(8 years, 9 months ago)
Commons ChamberI congratulate the Chair of the Foreign Affairs Committee, the hon. Member for Reigate (Crispin Blunt), and all his colleagues, including my hon. Friend the Member for North East Fife (Stephen Gethins), on the important job they have done in producing the report and the quite considerable success that they have achieved in persuading the Chancellor at least to maintain the Foreign Office budget more or less at what it was in the face of very great pressure. I will come back to some of those points as we go on.

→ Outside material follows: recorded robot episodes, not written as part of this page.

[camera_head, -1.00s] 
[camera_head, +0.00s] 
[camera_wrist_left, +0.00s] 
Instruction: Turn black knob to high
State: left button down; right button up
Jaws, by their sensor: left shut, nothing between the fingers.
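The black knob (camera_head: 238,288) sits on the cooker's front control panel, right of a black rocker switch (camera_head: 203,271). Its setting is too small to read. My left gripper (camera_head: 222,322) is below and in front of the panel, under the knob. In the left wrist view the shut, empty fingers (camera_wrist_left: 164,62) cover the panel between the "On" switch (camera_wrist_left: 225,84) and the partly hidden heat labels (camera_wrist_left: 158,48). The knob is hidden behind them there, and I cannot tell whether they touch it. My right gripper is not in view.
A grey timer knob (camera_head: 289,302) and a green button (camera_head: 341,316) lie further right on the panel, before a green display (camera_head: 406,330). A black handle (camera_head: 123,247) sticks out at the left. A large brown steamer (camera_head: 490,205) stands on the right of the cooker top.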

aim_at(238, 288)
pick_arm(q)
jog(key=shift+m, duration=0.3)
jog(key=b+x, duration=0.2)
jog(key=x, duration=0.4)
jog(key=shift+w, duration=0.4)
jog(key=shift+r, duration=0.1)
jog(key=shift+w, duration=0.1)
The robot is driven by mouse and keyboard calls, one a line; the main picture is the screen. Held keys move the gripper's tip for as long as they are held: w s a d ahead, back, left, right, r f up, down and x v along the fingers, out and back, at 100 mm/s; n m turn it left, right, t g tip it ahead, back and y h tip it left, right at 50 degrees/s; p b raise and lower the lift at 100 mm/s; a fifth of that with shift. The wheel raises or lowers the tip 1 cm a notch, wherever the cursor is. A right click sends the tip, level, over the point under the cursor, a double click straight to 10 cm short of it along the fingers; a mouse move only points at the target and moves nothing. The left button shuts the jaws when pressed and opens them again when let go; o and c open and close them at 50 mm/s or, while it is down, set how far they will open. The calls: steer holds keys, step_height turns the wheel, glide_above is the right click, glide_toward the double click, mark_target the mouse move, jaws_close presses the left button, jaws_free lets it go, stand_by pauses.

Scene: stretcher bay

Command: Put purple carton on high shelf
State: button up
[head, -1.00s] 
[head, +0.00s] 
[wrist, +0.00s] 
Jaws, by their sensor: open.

As my hon. Friend the Member for Perth and North Perthshire (Pete Wishart) pointed out, this is a debate on the estimates. Madam Deputy Speaker, you were only doing your job when you called my hon. Friend to order, because of the rules and conventions of this House by which you are bound. None the less, it does serve to demonstrate the complete inadequacy of the estimates process. The motion in front of us today authorises, in clauses 2 and 3, the expenditure of more than £50 million of public money, yet the Chamber is almost empty. There has not even been a single contribution from the Back Benches of the Official Opposition party. The broader estimates are contained in the mighty tome, House of Commons paper 747, which was no doubt named after a jumbo jet owing to its not inconsiderable size. Yet here we are, barely an hour and 20 minutes after starting this debate, moving to the wind-up speeches.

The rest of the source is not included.